An ephemeral data structure is one in which only the latest version can be accessed, as opposed to a persistent data structure in which any prior version is also accessible. If a prior versions are also updatable, the data structure is fully persistent, otherwise, partially persistent.  Imperative data structures are naturally ephemeral, since mutation destroys the previous states.

There have been a number of ways to produce efficient functional arrays, most of which uses mutation behind the scenes.

Clojure uses AMTs (array mapped tries) which provides O(log32 n) access and updates for its array-like vector data structure. The implementation uses mutation internally and is optimized for append operations. According to Rich Hickey, this is practically constant-time.

There are actually two serious candidates that are fully persistent and guarantee constant time access and updates in the ephemeral case.

1) Trailer arrays, also known as shallow binding. A trailer array data structure is an  array, conceptually coupled with an undo stack. Accesses and updates to a single version of the array are as fast as imperative arrays. To access or update a different version of the array, there is a cost per context switch as the array is rerooted to hold the image of the new version. This cost is proportional to the number of changes made between the previous and new version. This cost is not really a disadvantage as imperative arrays only offers a single version.

Below is a simple, unoptimized implementation of a trailer array, supporting full persistence, and ideal constant-time running time when used in ephemeral or backtracking. (The Set operation requires a Reroot() operation before return to get worst case constant time as opposed to amortized constant time when used in an ephemeral setting. With the Reroot operation, the GC reachable memory overhead is also minimized. In the ephemeral case, just the array node and the last version object is reachable.)

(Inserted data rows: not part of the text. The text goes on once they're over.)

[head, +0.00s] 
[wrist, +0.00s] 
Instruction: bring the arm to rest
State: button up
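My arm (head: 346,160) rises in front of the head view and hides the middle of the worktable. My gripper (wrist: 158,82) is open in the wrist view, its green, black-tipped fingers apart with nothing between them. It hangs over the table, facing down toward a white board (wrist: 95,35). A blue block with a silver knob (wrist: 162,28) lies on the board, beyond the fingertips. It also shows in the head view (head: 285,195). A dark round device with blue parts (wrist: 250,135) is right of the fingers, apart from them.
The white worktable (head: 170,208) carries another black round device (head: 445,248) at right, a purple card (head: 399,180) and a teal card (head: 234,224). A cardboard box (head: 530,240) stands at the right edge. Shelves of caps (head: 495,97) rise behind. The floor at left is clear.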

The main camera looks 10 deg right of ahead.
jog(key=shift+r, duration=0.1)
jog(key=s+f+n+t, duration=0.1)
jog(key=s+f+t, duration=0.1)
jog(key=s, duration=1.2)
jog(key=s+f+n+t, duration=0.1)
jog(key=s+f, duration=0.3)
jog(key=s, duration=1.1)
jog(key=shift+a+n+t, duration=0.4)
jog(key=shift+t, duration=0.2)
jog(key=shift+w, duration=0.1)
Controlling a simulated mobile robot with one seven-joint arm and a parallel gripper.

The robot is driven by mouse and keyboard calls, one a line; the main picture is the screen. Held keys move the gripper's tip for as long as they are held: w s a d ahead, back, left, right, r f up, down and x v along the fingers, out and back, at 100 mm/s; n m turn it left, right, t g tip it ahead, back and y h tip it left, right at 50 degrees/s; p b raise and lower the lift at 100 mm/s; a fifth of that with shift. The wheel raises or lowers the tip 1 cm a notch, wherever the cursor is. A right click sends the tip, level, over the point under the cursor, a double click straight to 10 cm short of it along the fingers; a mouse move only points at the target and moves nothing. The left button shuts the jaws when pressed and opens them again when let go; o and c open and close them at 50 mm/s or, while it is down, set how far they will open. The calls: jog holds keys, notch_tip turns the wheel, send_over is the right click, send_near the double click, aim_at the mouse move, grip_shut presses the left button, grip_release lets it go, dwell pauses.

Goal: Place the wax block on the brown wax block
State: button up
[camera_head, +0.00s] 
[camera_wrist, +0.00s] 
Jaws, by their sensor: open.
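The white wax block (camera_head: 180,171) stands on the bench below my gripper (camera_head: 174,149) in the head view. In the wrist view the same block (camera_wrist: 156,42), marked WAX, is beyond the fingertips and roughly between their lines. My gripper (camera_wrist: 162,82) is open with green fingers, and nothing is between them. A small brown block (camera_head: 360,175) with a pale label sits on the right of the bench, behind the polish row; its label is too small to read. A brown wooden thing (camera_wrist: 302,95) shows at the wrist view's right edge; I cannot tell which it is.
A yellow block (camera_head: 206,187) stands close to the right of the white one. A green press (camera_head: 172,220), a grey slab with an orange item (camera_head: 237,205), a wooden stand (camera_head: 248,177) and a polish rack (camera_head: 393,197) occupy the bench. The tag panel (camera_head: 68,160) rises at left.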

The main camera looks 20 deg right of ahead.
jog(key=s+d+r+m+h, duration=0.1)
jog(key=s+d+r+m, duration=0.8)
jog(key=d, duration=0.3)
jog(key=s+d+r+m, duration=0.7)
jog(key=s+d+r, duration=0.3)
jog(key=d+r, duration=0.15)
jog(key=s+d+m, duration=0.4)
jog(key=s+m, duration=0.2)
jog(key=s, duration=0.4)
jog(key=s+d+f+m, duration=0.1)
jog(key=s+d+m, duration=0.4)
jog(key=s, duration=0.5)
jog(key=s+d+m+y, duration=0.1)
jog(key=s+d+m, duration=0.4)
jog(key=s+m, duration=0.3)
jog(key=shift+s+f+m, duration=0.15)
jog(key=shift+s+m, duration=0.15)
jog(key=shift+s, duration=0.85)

   1:      public class PArray<T> where T : IEquatable<T>
   2:      {
   3:          Change _change;
   4:          PArray<T> _previous;
   5:   
   6:          public PArray(T[] array)
   7:              : this(new ArrayNode {Array = array}, null)
   8:          {
   9:          }
  10:   
  11:          private PArray(Change change, PArray<T> previous)
  12:          {
  13:              _change = change;
  14:              _previous = previous;
  15:          }
  16:   
  17:          public PArray<T> Set(int index, T element)
  18:          {
  19:              return new PArray<T>(new SetNode { Index = index, Value = element }, this);
  20:          }
  21:   
  22:          public T Get(int index)
  23:          {
  24:              return Reroot().Array[index];
  25:          }
  26:          
  27:          private ArrayNode Reroot()
  28:          {
  29:              var a = _change as ArrayNode;
  30:              if (a != null)
  31:                  return a;
  32:              
  33:              a = _previous.Reroot();
  34:              var diff = (SetNode)_change;
  35:              var v = a.Array[diff.Index];
  36:              a.Array[diff.Index] = diff.Value;
  37:              
  38:              // Alternatively, for concurrency:
  39:              // _previous._change = new SetNode { Index = diff.Index, Value = v, Previous = this }
  40:              diff.Value = v;
  41:              _previous._change = diff;
  42:              _previous._previous = this;
  43:              
  44:              _previous = null;
  45:              _change = a;
  46:              return a;
  47:          }
  48:   
  49:          public abstract class Change
  50:          {
  51:          }
  52:   
  53:          private class ArrayNode : Change
  54:          {
  55:              public T[] Array;
  56:          }
  57:          
  58:          private class SetNode : Change
  59:          {
  60:              public int Index;
  61:              public T Value;
  62:          }
  63:      }

2) Fat nodes. This approach is explained in A New Method For Functional Arrays and is essentially array containing fat nodes, housing a version-keyed tree of values. These arrays are well-balanced in that they are slightly slower than ephemeral arrays, but have no switching costs between versions. They do consume more memory, but are better suited for fully persistent scenarios involving simultaneous operations with multiple versions.

The techniques, trailer arrays and fat nodes, are generally applicable to any imperative data structure that one would want to make persistent and observationally immutable.

There are some concerns when using mutation behind the scenes:

1) Meld operations surges as merges may not be easily supported.

2) Concurrency is no longer free and will need to implemented in.

3) Data structures may no longer be compact. Some dead versions may still be GC reachable.